つい先日ですが、29 歳にして初体験。と言っても下世話な話では無く、今まで触れず、発想に無かったまだまだ未体験の物事が多いことは、幸せな事だと噛み締めつつ、食わず嫌いは辞めようと身に染みた御話を。まず、弊店にて御会いした御客様方は我々のスーツ姿の印象は強いと存じていますが、私も装いを愛す人間ですので普段は何でもと言ったら語弊がありますが割と雑食の上、好みはかなり偏っています。御恥ずかしい事に弊店で働くまで、スーツ又はジャケットスタイルはあまり関心は無く、自分の中ではシャツが上級の正装の様な感覚からか、クラシカルなものを選ぶより感覚的になんか少しずれてるなと思う不思議と気の合う洋服に心惹かれる面が前提にあり、テーラーの様な硬めな印象、あいつカッコつけてねえ?なんてと思われる気がしてしまい億劫な目線になっていたのは事実です。
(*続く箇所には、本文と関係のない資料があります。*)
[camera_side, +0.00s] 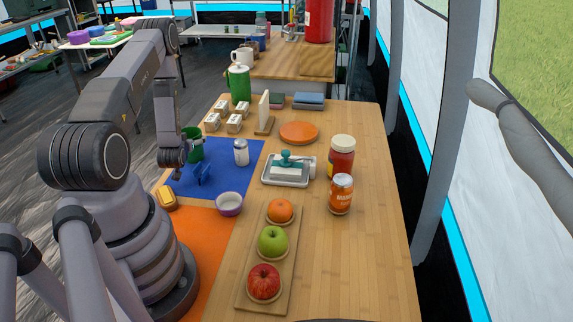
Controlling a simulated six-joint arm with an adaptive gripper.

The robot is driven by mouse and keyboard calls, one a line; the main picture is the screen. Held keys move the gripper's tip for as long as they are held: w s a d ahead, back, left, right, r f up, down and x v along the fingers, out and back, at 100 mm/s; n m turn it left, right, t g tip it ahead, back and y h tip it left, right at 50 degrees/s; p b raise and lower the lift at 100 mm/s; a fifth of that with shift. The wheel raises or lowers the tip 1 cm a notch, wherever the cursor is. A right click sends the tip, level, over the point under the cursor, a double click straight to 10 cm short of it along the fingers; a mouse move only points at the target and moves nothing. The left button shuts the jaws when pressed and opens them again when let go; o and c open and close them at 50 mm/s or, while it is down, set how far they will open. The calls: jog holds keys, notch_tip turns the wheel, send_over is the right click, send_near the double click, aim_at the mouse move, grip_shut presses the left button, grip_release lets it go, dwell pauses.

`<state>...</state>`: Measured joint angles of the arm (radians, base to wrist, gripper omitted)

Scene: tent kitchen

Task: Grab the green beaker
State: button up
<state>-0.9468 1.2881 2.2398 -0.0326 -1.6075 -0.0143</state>
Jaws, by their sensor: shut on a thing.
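The green beaker (196,150) stands upright, or nearly so, at the far left corner of the blue mat (222,184). My gripper (181,158) is at its left side, pointing down, and is shut on it. The arm and gripper body hide part of the beaker's left side. I cannot tell whether its base touches the mat.
A small blue stand (202,174) is just in front of the beaker. A salt shaker (241,152) stands to the right and a white bowl (229,204) nearer. A green pitcher (239,84) and white egg-cup-like blocks (234,123) are behind.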

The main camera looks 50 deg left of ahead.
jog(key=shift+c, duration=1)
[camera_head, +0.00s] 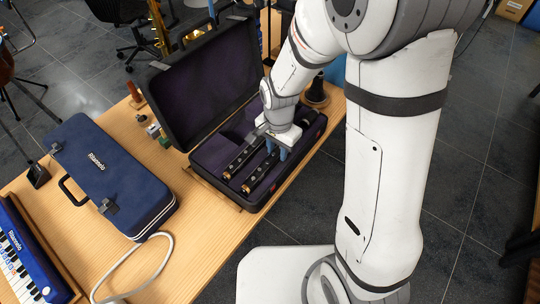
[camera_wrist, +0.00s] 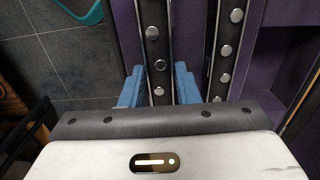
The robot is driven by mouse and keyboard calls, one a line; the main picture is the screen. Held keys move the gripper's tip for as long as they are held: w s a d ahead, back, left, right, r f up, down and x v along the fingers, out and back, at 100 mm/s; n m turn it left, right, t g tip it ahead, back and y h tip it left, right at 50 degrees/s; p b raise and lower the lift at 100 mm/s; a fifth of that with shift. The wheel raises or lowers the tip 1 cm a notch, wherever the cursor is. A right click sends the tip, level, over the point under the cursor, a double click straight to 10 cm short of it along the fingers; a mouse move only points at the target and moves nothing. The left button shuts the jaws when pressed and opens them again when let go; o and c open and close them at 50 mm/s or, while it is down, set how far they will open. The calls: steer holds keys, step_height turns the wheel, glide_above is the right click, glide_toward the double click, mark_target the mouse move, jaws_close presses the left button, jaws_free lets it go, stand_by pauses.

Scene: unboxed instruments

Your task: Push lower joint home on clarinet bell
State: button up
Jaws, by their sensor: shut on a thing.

しかし、最近は普段の装いも含めてカッコつけてて何が悪い?と思えるほどジャケットスタイルの本質的な良さに触れ、一つの新しい側面と共に背筋の伸びる、少なからず威厳と申しますか、良いプレッシャーを感じることの叶うスタイルだとつくづく思える様になり、もしかすると彼女が突然出来るくらいの心境の変化が現れる様な気がして。極論ですが。初めての経験とはカシミアテーラードジャケット。偶然にも手にしたタイミングで弊店でも御案内が叶い、ものは違えど近い生産背景を身に置く一着を着始めたことにより、固定概念が解放された感覚と共に、対価に値する本質に素直な感情が芽生えました。そもそも捻くれてる性分ですのでブランドネームには中々響かず、良いとされていても選択肢には無いのが正直な話、全員が何々の ○○ が良いと口を揃えても疑って掛かるタイプの人間な私でさえ全員に良さを伝えたい程の逸品です。

80s Brioni cashmere tailored jacket for france.

洋服に携わる仕事をしていて抽象的な事はあまり言いたくはないのですが、単純に ” 気持ちがいい ” のです。詳細につきましては、前々回の Diary にて福留の綴りを御覧頂きたいと思いますが、身体に吸い付く様なフィッティングにも関わらず、例えば落ちたものを拾う、煙草を一本吸う、お茶を淹れる、洋服を畳む。単純な行動一つ取っても生地が攣らずに動くことの出来る伸縮性のある素材の妙、ストレスを感じない軽さと可動域の広さは他の素材では表現出来ない、心身ともに穏やかな感情に浸る事が出来ます。それと ” 保温性 ” 、天然素材の織り成す着心地の良さも勿論ですが体温を閉じ込めてしまう性質、最近の 10 ° 台前半の冷えた真夜中でもシャツ、ジャケットで事の足りる程の温かみ、プラスでニットを挟めば真冬でも通用するんではと、重ね着を嫌う方には嬉しい特質かと。
最後に御伝えしたいのは普段の装いに羽織る感覚で御使い頂ければと御推奨致します。言葉選びが難しいですが、それっぽく着ない方が愉しいのでは。

 

私は連日酒を呑んだ次の日、自前のカシミアテーラードジャケットを着てしまうと回復どころか以上な安らぎに苛まれます。それも初体験。それほど心地良いのです。